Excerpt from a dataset
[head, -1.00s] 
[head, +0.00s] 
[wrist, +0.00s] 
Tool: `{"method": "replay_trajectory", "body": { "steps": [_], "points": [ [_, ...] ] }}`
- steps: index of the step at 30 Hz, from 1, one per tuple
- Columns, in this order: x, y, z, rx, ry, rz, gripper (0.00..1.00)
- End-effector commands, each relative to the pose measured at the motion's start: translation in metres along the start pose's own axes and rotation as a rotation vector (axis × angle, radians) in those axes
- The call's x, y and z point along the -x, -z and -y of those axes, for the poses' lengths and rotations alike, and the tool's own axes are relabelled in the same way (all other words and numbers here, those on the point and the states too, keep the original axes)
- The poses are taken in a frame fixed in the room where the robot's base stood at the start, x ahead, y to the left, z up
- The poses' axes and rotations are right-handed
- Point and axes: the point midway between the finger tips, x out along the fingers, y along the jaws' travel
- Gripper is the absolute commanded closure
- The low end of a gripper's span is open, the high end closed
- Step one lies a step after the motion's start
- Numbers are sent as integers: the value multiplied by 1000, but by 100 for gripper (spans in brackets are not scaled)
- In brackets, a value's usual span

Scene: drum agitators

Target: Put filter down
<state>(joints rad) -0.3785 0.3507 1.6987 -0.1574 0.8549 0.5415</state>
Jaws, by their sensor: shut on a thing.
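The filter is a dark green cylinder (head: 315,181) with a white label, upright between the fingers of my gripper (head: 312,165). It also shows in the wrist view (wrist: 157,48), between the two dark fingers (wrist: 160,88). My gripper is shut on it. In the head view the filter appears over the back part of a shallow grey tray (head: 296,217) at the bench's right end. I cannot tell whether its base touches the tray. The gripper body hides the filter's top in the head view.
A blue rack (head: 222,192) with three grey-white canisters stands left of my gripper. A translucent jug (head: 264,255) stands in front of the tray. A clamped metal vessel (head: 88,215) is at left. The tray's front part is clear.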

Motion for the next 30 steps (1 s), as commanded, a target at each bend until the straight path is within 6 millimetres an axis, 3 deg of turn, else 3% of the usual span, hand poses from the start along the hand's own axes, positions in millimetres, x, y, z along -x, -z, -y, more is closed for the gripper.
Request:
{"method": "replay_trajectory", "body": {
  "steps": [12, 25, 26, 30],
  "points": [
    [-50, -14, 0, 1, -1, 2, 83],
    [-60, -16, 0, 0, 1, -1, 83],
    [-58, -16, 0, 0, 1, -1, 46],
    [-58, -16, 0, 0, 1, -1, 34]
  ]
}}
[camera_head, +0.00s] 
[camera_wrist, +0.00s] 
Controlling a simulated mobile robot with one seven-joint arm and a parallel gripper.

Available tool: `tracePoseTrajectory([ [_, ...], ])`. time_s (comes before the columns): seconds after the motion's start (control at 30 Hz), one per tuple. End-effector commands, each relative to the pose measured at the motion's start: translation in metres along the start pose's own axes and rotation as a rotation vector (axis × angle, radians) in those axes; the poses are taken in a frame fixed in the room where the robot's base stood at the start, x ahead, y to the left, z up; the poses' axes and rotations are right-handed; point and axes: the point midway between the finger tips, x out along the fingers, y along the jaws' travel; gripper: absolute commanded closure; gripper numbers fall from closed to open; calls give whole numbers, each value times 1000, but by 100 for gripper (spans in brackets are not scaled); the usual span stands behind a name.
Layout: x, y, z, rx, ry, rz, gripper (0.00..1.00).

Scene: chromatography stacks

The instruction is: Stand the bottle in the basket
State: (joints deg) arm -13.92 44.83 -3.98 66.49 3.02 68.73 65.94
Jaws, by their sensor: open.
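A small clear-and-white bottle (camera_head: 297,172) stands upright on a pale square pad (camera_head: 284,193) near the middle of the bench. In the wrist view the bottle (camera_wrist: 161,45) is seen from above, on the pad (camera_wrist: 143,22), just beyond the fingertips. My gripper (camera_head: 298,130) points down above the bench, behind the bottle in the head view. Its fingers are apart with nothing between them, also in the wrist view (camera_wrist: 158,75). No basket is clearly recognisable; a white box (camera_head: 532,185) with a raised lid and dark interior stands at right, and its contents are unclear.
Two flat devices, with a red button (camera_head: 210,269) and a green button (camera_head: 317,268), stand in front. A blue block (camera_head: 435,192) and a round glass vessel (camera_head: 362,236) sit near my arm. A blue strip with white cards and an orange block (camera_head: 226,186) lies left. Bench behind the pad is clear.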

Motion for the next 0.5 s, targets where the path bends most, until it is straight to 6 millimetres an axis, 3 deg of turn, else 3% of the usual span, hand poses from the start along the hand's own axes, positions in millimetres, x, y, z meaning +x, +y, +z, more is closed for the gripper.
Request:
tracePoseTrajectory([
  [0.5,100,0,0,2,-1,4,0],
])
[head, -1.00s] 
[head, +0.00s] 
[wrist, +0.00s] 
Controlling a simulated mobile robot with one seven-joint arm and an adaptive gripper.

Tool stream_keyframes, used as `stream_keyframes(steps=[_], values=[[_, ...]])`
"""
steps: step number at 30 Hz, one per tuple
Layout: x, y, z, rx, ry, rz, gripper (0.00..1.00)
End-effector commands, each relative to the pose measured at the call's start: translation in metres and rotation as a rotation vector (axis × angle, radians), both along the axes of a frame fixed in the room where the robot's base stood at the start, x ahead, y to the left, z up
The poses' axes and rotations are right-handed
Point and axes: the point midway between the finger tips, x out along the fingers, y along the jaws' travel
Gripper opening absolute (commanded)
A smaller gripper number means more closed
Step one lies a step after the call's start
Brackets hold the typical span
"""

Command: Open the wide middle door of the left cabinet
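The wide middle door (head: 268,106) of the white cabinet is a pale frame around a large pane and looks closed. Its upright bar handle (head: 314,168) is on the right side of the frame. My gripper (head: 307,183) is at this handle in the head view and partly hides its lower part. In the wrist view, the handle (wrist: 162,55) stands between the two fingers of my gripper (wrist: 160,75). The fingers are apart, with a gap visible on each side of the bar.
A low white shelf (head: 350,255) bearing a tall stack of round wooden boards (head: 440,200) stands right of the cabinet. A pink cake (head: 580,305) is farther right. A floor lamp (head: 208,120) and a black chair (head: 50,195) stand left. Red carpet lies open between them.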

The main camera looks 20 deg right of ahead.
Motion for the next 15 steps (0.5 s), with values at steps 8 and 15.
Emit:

■ **BRIEF**
Quote, word for word, every line starting at the one that contains "Command: Open the" and ending with the final line of the entries.

■ **ANSWER FOR THIS EXERCISE**
Command: Open the wide middle door of the left cabinet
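The wide middle door (head: 268,106) of the white cabinet is a pale frame around a large pane and looks closed. Its upright bar handle (head: 314,168) is on the right side of the frame. My gripper (head: 307,183) is at this handle in the head view and partly hides its lower part. In the wrist view, the handle (wrist: 162,55) stands between the two fingers of my gripper (wrist: 160,75). The fingers are apart, with a gap visible on each side of the bar.
A low white shelf (head: 350,255) bearing a tall stack of round wooden boards (head: 440,200) stands right of the cabinet. A pink cake (head: 580,305) is farther right. A floor lamp (head: 208,120) and a black chair (head: 50,195) stand left. Red carpet lies open between them.

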The main camera looks 20 deg right of ahead.
Motion for the next 15 steps (0.5 s), with values at steps 8 and 15.
Emit:

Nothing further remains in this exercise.